Lecture 2: Languages that aren’t regular tree ones

L_1 ≝ \lbrace f(g(a, \square, b)^n \circ d, h(\square, c)^n \circ d) \mid n>0 \rbrace
  graph {
    rankdir=TB;
    f[label="f^(2)"];
    g1[label="g^(3)"];
    h1, h2, h3[label="h^(2)"];
    a1, a2, a3[label="a^(0)"];
    g2, g3[label="g^(3)"];
    d1, d2[label="d^(0)"];
    b1, b2, b3[label="b^(0)"];
    c1, c2, c3[label="c^(0)"];
    bl1, bl2[label="⋮"];
    f -- g1, h1;
    g1 -- a1, g2, b1;
    g2 -- bl1 -- a2, g3, b2;
    g3 -- a3, d1, b3;
    h1 -- h2, c1;
    h2 -- bl2 -- h3, c2;
    h3 -- d2, c3;
  }
Yield (the language of the leaves):
Yield(a^{(0)}) ≝ a \\ Yield(f^{(n)}(t_1, \ldots, t_n)) ≝ Yield(t_1) ⋯ Yield(t_n) \\ Yield(L) = \bigcup_{t∈L} Yield(t)
Yield(L_1) = \lbrace a^n d b^n d c^n \mid n>0 \rbrace

Theorem: If $L⊆ T(𝔉)$ is regular then $Yield(L) ⊆ 𝔉_0^\ast$ is context-free

Proof: Let $𝒜$ be a NTFA with $L = L(𝒜)$.

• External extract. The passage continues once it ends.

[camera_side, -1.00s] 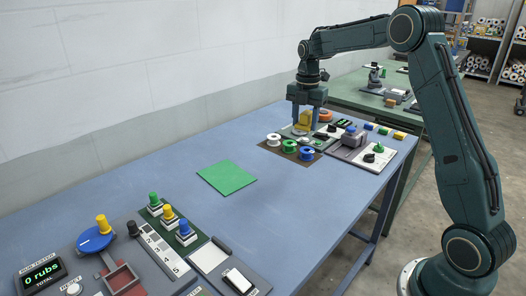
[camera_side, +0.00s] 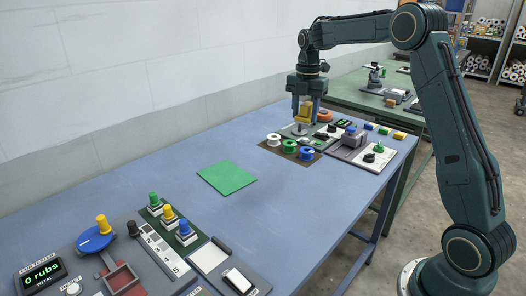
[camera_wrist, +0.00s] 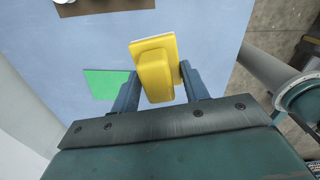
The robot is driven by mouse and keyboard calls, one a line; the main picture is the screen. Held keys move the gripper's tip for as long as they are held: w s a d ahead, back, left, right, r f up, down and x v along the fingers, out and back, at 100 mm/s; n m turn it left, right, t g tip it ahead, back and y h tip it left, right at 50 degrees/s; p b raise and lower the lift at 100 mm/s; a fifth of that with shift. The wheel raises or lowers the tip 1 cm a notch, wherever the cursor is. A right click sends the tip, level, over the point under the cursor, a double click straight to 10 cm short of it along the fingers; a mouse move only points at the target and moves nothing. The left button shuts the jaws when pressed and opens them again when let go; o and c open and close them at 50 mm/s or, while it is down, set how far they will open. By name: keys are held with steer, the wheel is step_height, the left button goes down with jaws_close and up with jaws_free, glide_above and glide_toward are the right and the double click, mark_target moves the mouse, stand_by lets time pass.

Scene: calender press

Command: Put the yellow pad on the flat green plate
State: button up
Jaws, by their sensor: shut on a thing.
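The yellow pad (camera_side: 305,108) is between the fingers of my gripper (camera_side: 304,112), which is shut on it. In the side view the pad hangs above the small press station at the far end of the blue table. In the wrist view the yellow pad (camera_wrist: 157,70) fills the space between the fingers of my gripper (camera_wrist: 157,82). The flat green plate (camera_side: 227,177) lies bare on the middle of the blue table, to the left of and nearer the camera than my gripper. The plate (camera_wrist: 106,84) shows partly behind the left finger in the wrist view.
A brown board (camera_side: 272,148) with white, green and blue spools lies below my gripper. A grey press station (camera_side: 347,153) stands to its right. Several buttons and a rub tester (camera_side: 42,275) fill the near left. The blue table (camera_side: 290,195) is clear around the plate.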

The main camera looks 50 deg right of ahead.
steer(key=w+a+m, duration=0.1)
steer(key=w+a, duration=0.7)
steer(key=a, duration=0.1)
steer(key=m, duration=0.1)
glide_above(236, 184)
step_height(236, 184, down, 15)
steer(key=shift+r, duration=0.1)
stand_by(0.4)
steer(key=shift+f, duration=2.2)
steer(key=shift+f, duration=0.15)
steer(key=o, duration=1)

We construct a CFG $G$ s.t. $Yield(L) = L(G)$

  • $𝒜 =(Q, 𝔉, Δ, Q_f)$
  • $G ≝ (N, Σ, P, S)$

where:

  • $N ≝ Q \sqcup \lbrace S \rbrace$
  • $Σ ≝ 𝔉_0$
  • P ≝ \lbrace S ⟶ q \mid q ∈ Q_f \rbrace \\ ∪ \lbrace q ⟶ q_1 ⋯ q_n \mid ∃ f ∈ 𝔉_n, (q, f, q_1, \ldots, q_n) ∈ Δ, n>0\rbrace \\ ∪ \lbrace q ⟶ a \mid (q,a) ∈ Δ \rbrace

Theorem: If $G$ is a CFG, then its set of derivation trees $T(G)$ is regular.

  • $G ≝ (N, Σ, P, S)$
  • $𝒜 =(Q, 𝔉, Δ, Q_f)$
  • $𝔉_0 ≝ Σ ∪ \lbrace ε^{(0)} \rbrace$
∀n > 0, \; 𝔉_n ≝ \lbrace A^{(n)} \mid A ∈ N, n>0, ∃ A ⟶ X_1 ⋯ X_n ∈ P\rbrace\\ ∪ \lbrace A^{(1)} \mid A ∈ N, A ⟶ ε ∈ P \rbrace

Ex:

$S ⟶ a S b \mid ε$

  • $Q ≝ N ∪ Σ ∪ \lbrace ε \rbrace$
  • $Q_f ≝ \lbrace S \rbrace$
  • Δ ≝ \lbrace (A, A^{(1)}, ε) \mid A ⟶ ε ∈ P \rbrace \\ ∪ \lbrace (A, A^{(n)}, X_1, \ldots, X_n) \mid n>0, A ⟶ X_1 ⋯ X_n ∈ P \rbrace \\ ∪ \lbrace (a, a^{(0)}) \mid a ∈ Σ \rbrace \\ ∪ \lbrace (ε, ε^{(0)}) \rbrace

NB: it’s local tree language, since the state is known based on the current node.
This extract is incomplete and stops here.